** start EXTRACTED DATA **

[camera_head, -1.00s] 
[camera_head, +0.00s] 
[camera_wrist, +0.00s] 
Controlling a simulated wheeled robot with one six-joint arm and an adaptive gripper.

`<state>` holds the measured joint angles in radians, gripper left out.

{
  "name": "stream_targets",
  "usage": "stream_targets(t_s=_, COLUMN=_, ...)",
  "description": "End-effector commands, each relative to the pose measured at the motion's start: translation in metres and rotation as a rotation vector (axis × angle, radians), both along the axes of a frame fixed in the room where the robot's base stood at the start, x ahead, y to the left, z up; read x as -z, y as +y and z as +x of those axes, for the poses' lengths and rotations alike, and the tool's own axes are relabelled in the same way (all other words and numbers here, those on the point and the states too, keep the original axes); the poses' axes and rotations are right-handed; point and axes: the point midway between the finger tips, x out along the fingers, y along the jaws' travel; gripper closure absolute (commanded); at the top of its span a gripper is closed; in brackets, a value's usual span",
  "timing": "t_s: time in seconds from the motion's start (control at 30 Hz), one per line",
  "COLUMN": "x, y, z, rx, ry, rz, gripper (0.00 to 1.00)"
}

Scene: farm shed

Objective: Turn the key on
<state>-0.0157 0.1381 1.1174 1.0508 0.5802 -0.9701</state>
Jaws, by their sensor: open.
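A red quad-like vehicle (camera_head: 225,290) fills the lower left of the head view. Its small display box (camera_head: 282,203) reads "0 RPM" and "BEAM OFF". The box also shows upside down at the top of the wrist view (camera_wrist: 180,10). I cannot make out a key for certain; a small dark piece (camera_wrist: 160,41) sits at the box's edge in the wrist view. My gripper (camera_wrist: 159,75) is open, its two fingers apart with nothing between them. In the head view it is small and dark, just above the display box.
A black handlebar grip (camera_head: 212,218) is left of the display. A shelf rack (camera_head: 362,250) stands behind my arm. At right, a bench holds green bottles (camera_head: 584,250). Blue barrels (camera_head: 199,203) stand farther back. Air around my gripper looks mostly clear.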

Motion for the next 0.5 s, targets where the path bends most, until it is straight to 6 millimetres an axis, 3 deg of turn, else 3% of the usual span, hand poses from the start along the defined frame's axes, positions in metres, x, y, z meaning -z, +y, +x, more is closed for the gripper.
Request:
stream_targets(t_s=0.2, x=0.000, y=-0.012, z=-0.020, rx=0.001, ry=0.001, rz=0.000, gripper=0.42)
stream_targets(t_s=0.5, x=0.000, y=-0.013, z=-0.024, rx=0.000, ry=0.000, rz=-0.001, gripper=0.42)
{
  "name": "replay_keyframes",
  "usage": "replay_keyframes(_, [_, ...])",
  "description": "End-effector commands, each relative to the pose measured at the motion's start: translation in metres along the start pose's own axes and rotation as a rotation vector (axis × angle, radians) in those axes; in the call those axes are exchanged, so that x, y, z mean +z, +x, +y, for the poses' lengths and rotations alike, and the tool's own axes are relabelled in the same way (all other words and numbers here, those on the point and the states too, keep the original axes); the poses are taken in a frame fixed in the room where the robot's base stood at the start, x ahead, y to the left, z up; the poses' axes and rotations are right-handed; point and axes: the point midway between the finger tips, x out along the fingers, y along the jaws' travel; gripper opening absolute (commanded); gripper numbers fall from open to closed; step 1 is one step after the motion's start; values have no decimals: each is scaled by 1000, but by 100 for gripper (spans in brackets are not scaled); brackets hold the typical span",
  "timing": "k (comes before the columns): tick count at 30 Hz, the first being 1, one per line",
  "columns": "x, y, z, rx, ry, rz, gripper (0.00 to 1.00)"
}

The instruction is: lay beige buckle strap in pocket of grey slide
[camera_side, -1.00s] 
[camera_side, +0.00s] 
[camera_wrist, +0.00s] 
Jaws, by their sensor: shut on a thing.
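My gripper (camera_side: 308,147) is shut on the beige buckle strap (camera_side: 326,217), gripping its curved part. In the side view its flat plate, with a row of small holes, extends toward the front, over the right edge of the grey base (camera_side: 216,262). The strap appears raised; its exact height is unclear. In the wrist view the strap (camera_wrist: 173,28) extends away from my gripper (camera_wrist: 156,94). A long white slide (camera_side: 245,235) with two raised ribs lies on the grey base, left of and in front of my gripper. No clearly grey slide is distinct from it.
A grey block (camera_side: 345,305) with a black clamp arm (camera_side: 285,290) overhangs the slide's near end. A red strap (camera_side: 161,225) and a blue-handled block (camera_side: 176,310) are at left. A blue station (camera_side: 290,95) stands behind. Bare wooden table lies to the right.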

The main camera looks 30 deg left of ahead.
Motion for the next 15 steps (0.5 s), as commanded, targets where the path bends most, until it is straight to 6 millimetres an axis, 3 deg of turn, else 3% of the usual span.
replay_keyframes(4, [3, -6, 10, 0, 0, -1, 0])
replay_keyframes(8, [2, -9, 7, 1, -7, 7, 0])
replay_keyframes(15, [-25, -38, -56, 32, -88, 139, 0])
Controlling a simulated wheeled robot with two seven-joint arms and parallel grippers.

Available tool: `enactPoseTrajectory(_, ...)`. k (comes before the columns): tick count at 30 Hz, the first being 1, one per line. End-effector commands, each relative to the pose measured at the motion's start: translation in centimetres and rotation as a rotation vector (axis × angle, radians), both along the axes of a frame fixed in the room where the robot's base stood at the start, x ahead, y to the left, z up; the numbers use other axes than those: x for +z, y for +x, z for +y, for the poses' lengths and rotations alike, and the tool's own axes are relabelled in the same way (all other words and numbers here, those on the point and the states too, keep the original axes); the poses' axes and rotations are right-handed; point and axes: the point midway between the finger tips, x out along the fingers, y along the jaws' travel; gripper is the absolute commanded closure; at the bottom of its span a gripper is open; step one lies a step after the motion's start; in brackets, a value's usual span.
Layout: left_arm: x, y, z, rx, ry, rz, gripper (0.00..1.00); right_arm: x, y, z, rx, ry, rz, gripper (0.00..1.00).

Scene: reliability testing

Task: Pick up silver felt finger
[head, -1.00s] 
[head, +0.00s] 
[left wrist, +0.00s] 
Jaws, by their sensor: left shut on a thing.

** end EXTRACTED DATA **

▶ **TASK**:
Take the entries above and transcribe them exactly.

▶ **RESULT**:
[camera_head, -1.00s] 
[camera_head, +0.00s] 
[camera_wrist, +0.00s] 
Controlling a simulated wheeled robot with one six-joint arm and an adaptive gripper.

`<state>` holds the measured joint angles in radians, gripper left out.

{
  "name": "stream_targets",
  "usage": "stream_targets(t_s=_, COLUMN=_, ...)",
  "description": "End-effector commands, each relative to the pose measured at the motion's start: translation in metres and rotation as a rotation vector (axis × angle, radians), both along the axes of a frame fixed in the room where the robot's base stood at the start, x ahead, y to the left, z up; read x as -z, y as +y and z as +x of those axes, for the poses' lengths and rotations alike, and the tool's own axes are relabelled in the same way (all other words and numbers here, those on the point and the states too, keep the original axes); the poses' axes and rotations are right-handed; point and axes: the point midway between the finger tips, x out along the fingers, y along the jaws' travel; gripper closure absolute (commanded); at the top of its span a gripper is closed; in brackets, a value's usual span",
  "timing": "t_s: time in seconds from the motion's start (control at 30 Hz), one per line",
  "COLUMN": "x, y, z, rx, ry, rz, gripper (0.00 to 1.00)"
}

Scene: farm shed

Objective: Turn the key on
<state>-0.0157 0.1381 1.1174 1.0508 0.5802 -0.9701</state>
Jaws, by their sensor: open.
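A red quad-like vehicle (camera_head: 225,290) fills the lower left of the head view. Its small display box (camera_head: 282,203) reads "0 RPM" and "BEAM OFF". The box also shows upside down at the top of the wrist view (camera_wrist: 180,10). I cannot make out a key for certain; a small dark piece (camera_wrist: 160,41) sits at the box's edge in the wrist view. My gripper (camera_wrist: 159,75) is open, its two fingers apart with nothing between them. In the head view it is small and dark, just above the display box.
A black handlebar grip (camera_head: 212,218) is left of the display. A shelf rack (camera_head: 362,250) stands behind my arm. At right, a bench holds green bottles (camera_head: 584,250). Blue barrels (camera_head: 199,203) stand farther back. Air around my gripper looks mostly clear.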

Motion for the next 0.5 s, targets where the path bends most, until it is straight to 6 millimetres an axis, 3 deg of turn, else 3% of the usual span, hand poses from the start along the defined frame's axes, positions in metres, x, y, z meaning -z, +y, +x, more is closed for the gripper.
Request:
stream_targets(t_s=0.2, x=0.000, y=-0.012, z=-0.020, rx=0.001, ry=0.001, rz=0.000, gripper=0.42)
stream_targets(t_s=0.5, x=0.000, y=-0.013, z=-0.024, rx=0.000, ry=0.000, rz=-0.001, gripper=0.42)
{
  "name": "replay_keyframes",
  "usage": "replay_keyframes(_, [_, ...])",
  "description": "End-effector commands, each relative to the pose measured at the motion's start: translation in metres along the start pose's own axes and rotation as a rotation vector (axis × angle, radians) in those axes; in the call those axes are exchanged, so that x, y, z mean +z, +x, +y, for the poses' lengths and rotations alike, and the tool's own axes are relabelled in the same way (all other words and numbers here, those on the point and the states too, keep the original axes); the poses are taken in a frame fixed in the room where the robot's base stood at the start, x ahead, y to the left, z up; the poses' axes and rotations are right-handed; point and axes: the point midway between the finger tips, x out along the fingers, y along the jaws' travel; gripper opening absolute (commanded); gripper numbers fall from open to closed; step 1 is one step after the motion's start; values have no decimals: each is scaled by 1000, but by 100 for gripper (spans in brackets are not scaled); brackets hold the typical span",
  "timing": "k (comes before the columns): tick count at 30 Hz, the first being 1, one per line",
  "columns": "x, y, z, rx, ry, rz, gripper (0.00 to 1.00)"
}

The instruction is: lay beige buckle strap in pocket of grey slide
[camera_side, -1.00s] 
[camera_side, +0.00s] 
[camera_wrist, +0.00s] 
Jaws, by their sensor: shut on a thing.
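My gripper (camera_side: 308,147) is shut on the beige buckle strap (camera_side: 326,217), gripping its curved part. In the side view its flat plate, with a row of small holes, extends toward the front, over the right edge of the grey base (camera_side: 216,262). The strap appears raised; its exact height is unclear. In the wrist view the strap (camera_wrist: 173,28) extends away from my gripper (camera_wrist: 156,94). A long white slide (camera_side: 245,235) with two raised ribs lies on the grey base, left of and in front of my gripper. No clearly grey slide is distinct from it.
A grey block (camera_side: 345,305) with a black clamp arm (camera_side: 285,290) overhangs the slide's near end. A red strap (camera_side: 161,225) and a blue-handled block (camera_side: 176,310) are at left. A blue station (camera_side: 290,95) stands behind. Bare wooden table lies to the right.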

The main camera looks 30 deg left of ahead.
Motion for the next 15 steps (0.5 s), as commanded, targets where the path bends most, until it is straight to 6 millimetres an axis, 3 deg of turn, else 3% of the usual span.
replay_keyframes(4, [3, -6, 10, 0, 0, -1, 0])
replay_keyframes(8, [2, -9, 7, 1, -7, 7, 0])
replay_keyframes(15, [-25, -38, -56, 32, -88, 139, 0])
Controlling a simulated wheeled robot with two seven-joint arms and parallel grippers.

Available tool: `enactPoseTrajectory(_, ...)`. k (comes before the columns): tick count at 30 Hz, the first being 1, one per line. End-effector commands, each relative to the pose measured at the motion's start: translation in centimetres and rotation as a rotation vector (axis × angle, radians), both along the axes of a frame fixed in the room where the robot's base stood at the start, x ahead, y to the left, z up; the numbers use other axes than those: x for +z, y for +x, z for +y, for the poses' lengths and rotations alike, and the tool's own axes are relabelled in the same way (all other words and numbers here, those on the point and the states too, keep the original axes); the poses' axes and rotations are right-handed; point and axes: the point midway between the finger tips, x out along the fingers, y along the jaws' travel; gripper is the absolute commanded closure; at the bottom of its span a gripper is open; step one lies a step after the motion's start; in brackets, a value's usual span.
Layout: left_arm: x, y, z, rx, ry, rz, gripper (0.00..1.00); right_arm: x, y, z, rx, ry, rz, gripper (0.00..1.00).

Scene: reliability testing

Task: Pick up silver felt finger
[head, -1.00s] 
[head, +0.00s] 
[left wrist, +0.00s] 
Jaws, by their sensor: left shut on a thing.

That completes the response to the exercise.